In 1974, Mehta made her Canadian directorial debut with an acclaimed documentary, At 99: A Portrait of Louise Tandy. Mehta's debut feature film Sam and Me was released in 1991, a story of the relationship between a young Indian boy and an elderly Jewish gentleman in the Toronto neighborhood of Park dale. This film, like many of her later films, is both a deeply personal film and a film that has universal emotional content. With the success of Sam and Me, Mehta received offers to direct two episodes of George Lucas' television series The Young Indiana Jones Chronicles and the big budget feature Camilla (1994).
In 1995, Mehta, then divorced, began work on Fire, the first of a powerful and controversial planned trilogy of films set in India. With Fire, Mehta began her practice of taking on the dual role of writer and director. Fire (1996) was a film that tells the story of two middle-class Indian women trapped in arranged marriages. It was a highly controversial film among certain more conservative quarters in India due to its depictions of gender, marriage, and (homo) sexuality and particularly because of use of the names of Hindu goddesses with characters and portraying these characters as lesbians. Critics attributed Fire's widespread success, in part, to Mehta's ability to build empathy across cultural borders. The second film in Mehta's trilogy, Earth (1998), is about the 1947 partition of India and Pakistan as seen through the eyes of a young girl. Earth, described as an intimate epic, premiered at the Toronto Film Festival in 1998.

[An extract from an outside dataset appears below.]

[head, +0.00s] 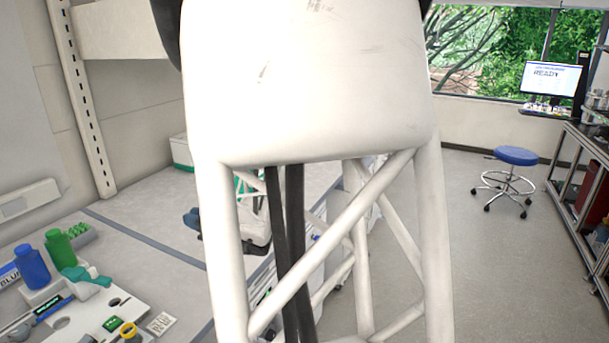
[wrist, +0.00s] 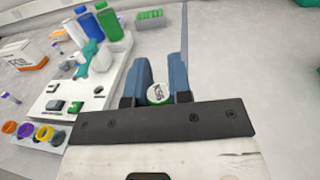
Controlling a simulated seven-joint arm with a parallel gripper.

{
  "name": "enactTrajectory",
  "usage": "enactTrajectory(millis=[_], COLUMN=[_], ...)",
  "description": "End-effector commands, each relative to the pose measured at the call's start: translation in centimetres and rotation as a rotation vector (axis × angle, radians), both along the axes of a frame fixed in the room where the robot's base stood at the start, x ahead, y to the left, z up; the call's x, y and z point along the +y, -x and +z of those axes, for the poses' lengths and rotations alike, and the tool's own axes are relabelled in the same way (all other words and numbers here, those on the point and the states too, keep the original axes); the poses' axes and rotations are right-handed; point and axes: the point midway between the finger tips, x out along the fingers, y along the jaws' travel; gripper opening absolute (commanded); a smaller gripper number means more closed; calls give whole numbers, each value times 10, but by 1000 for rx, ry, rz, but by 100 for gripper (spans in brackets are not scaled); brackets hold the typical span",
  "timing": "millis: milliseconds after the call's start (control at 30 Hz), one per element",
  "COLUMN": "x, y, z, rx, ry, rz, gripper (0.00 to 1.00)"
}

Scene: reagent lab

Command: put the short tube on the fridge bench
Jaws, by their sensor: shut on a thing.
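My gripper (wrist: 162,66) has two blue fingers, and in the wrist view they are closed about a small round white cap with dark lettering. I take this for the short tube (wrist: 157,93), seen nearly end-on; its body is hidden below the cap. In the head view my gripper (head: 193,219) shows partly behind my white arm, above the grey bench (head: 150,225), and the tube cannot be made out there. Which surface is the fridge bench I cannot tell.
A white station (head: 120,297) with a blue bottle (head: 32,267) and a green bottle (head: 60,248) stands at left. A green rack (head: 78,231) is behind it. Several coloured rings and an orange-white box (wrist: 22,53) show in the wrist view. A blue stool (head: 516,156) stands on the floor at right.

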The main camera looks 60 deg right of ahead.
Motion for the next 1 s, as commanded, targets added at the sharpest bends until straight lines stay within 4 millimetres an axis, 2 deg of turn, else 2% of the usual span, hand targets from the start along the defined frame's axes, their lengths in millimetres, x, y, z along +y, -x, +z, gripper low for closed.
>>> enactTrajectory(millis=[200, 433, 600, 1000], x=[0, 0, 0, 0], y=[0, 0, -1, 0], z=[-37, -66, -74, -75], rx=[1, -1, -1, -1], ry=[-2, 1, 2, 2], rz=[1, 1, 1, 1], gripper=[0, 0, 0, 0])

Mehta had originally intended to direct Water in February, 2000, with actors Shabana Azmi, Nandita Das and Akshay Kumar. Her earlier film, Fire, however, had previously attracted hostility from some people in the Hindu community (who objected to her subject matter and her stereotyping clichés of Hindu culture) and had organized attacks on cinemas that screened that film. Thus, the day before filming of Water was due to begin; the crew was informed that there were complications with gaining location permits. The following day, they learned that 2,000 protesters had stormed the Ghats, destroying the main film set, burning and throwing it into the Ganges in protest of the film's subject matter. The resulting tensions meant that Mehta struggled for many years to make Water and was eventually forced to make it in Sri Lanka rather than India. She eventually made the film, with a new cast, and a fake title used during filming (River Moon) in 2003. The struggle to make the film was detailed in a non-fiction book, Shooting Water: A Mother-Daughter Journey and the Making of the Film, written by Mehta's daughter, author Devyani Saltzman. After returning to Toronto facing the Water experience in India, it took Mehta about 3 months to decide what she wanted to do next. She realized what she wanted to do was something that was life-affirming, fun, and foot-tapping, that would make her feel glad to be alive, and she wrote Bollywood/Hollywood. In Bollywood/Hollywood (2002) Mehta used both genres as backdrop to a movie about the lives of Indian families in Toronto. Mehta's most recent film, Republic of Love, based on the Carol Shields novel by the same name, premiered at the 2003 Toronto International Film Festival.
Deepa Mehta is currently preparing a film entitled Exclusion, which is rumored to star Amitabh Bachchan and John Abraham. The plot is based on the Komagata Maru incident that occurred in Canada.
Sam and Me won an honorable mention in the Caméra d'or category at the Cannes International Film Festival. Fire earned Mehta critical acclaim and awards including the International Jury Prize for the Best Film at the Verona International Film Festival in 1997. Earth was India's entry for the 1999 Academy Awards and has won numerous awards elsewhere. Water was nominated for the 2007 Academy Award for Best Foreign Language Film, making it Canada's first non-French-language film to receive a nomination in that category.
Mehta has developed a well-earned reputation as innovative and courageous filmmaker whose movies often address the universal issue of identity and tradition. Mehta is best known for her Elements Trilogy, all of which were set in India. Some notable actors that have worked in Mehta’s films are Aamir Khan, Shabana Azmi, Kulbhushan Kharbanda, Lisa Ray, and Nandita Das. Bapsi Sidhwa's novel Cracking India, (1991, U.S 1992, India; originally published as Ice Candy Man, 1988, England), is the basis for Mehta's 1998 film, Earth. Mehta's film, Water, was later published by Sidhwa as the 2006 novel, Water: A Novel. She received an Honorary Doctor of Laws degree from the University of Western Ontario on June 13, 2006. She recently won an Indian International Film Academy Award for outstanding achievement by an Indian in international cinema.